▶ Exercise details
Take the entries below and print only the lines from the one with "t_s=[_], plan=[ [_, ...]" through the one with "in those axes", exactly as they stand, both ends included.

=== Data records ===

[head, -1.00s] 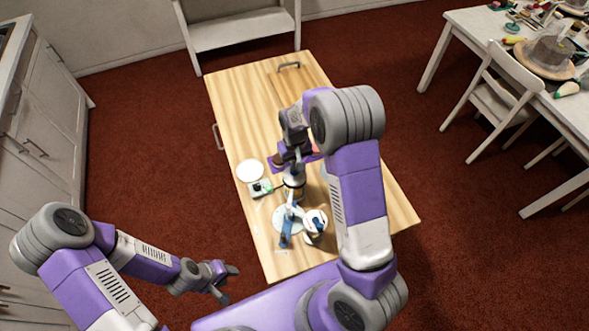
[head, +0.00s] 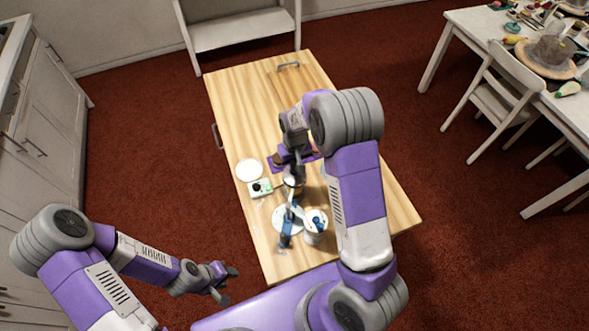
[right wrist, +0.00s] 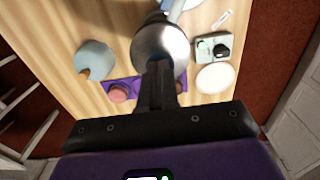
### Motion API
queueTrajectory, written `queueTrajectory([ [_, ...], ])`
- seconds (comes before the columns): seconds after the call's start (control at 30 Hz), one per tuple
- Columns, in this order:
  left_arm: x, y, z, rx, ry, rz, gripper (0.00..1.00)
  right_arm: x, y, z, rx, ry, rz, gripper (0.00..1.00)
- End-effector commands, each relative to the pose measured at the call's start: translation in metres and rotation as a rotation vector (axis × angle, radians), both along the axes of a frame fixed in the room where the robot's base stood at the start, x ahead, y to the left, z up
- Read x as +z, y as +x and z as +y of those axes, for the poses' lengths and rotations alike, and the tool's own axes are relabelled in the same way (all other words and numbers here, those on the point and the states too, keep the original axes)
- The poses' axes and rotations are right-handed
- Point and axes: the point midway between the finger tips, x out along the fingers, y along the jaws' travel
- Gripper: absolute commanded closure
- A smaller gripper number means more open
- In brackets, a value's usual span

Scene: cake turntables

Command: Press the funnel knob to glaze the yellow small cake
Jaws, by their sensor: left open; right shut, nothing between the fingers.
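A shiny metal funnel (right wrist: 160,48) fills the upper middle of the right wrist view; in the head view the funnel (head: 293,181) stands on the table, partly behind my right arm. My right gripper (right wrist: 158,70) is shut and empty, with its fingertips over the funnel's top. I cannot tell whether they touch it; the knob is hidden behind them. I cannot make out the yellow small cake. A pink cake (right wrist: 119,93) and a brown piece (right wrist: 181,86) stand on a purple mat (right wrist: 137,84). My left gripper (head: 224,283) is open and empty, off the table's front left.
A control box (head: 260,188) with a green button and dark knob and a white plate (head: 249,169) stand left of the funnel. A white turntable (head: 287,218) and a white container (head: 315,228) with a blue part stand nearer. The far table (head: 238,85) is clear.

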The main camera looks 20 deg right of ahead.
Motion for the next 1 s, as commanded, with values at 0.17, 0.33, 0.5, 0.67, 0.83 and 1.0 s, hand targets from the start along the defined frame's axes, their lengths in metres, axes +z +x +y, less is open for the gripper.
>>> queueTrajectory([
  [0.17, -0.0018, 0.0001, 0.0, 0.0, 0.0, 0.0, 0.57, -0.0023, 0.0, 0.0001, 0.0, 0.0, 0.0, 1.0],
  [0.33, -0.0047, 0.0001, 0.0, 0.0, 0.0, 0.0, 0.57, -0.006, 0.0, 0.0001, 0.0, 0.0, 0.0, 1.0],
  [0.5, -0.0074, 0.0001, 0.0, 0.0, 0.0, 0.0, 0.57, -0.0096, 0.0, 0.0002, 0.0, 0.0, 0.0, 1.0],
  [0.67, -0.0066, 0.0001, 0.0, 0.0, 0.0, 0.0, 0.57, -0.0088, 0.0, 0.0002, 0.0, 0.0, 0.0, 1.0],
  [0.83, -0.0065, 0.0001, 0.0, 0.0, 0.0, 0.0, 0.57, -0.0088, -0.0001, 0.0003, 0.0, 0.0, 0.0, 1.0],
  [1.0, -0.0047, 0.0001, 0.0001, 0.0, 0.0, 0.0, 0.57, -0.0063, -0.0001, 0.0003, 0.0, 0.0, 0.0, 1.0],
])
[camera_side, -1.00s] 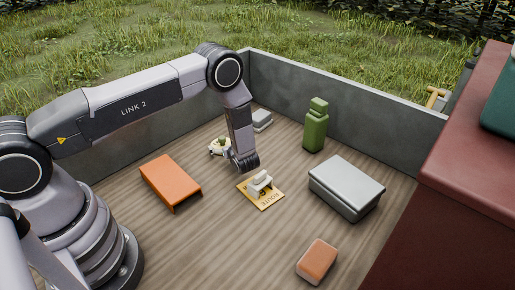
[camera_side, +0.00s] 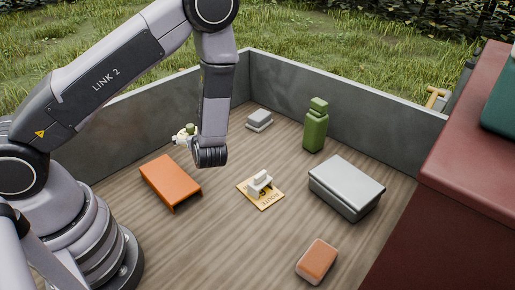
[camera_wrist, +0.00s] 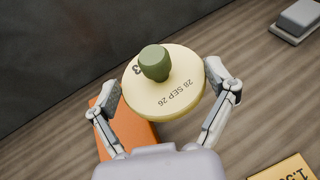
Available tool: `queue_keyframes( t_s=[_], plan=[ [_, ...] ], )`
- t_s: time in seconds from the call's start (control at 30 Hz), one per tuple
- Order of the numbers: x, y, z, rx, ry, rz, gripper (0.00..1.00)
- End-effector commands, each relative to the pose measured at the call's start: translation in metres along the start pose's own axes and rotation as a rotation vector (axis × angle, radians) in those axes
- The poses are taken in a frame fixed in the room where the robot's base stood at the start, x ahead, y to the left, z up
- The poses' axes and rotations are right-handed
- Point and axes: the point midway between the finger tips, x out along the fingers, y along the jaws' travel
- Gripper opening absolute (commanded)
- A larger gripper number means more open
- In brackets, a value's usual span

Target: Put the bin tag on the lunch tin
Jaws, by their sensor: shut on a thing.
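My gripper (camera_wrist: 164,96) is shut on a round cream tag (camera_wrist: 165,102) with a green knob and the print "28 SEP 26". Its two fingers grip opposite edges of the disc. In the side view the tag (camera_side: 181,138) is small and partly hidden by my wrist, held above the deck left of centre. The lunch tin appears to be the grey lidded metal box (camera_side: 346,187) at the right of the deck, well apart from my gripper. Its top is bare.
A yellow price plate (camera_side: 266,203) with a white handle lies mid-deck. An orange bench-like piece (camera_side: 170,180) is below my gripper. A green bottle (camera_side: 316,128), small grey box (camera_side: 259,120) and orange-brown block (camera_side: 317,260) stand apart. Grey walls (camera_side: 340,95) edge the deck.

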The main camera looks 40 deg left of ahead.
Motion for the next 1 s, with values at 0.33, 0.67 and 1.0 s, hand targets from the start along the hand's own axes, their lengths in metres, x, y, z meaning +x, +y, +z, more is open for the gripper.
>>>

===

▶ Result
Available tool: `queue_keyframes( t_s=[_], plan=[ [_, ...] ], )`
- t_s: time in seconds from the call's start (control at 30 Hz), one per tuple
- Order of the numbers: x, y, z, rx, ry, rz, gripper (0.00..1.00)
- End-effector commands, each relative to the pose measured at the call's start: translation in metres along the start pose's own axes and rotation as a rotation vector (axis × angle, radians) in those axes

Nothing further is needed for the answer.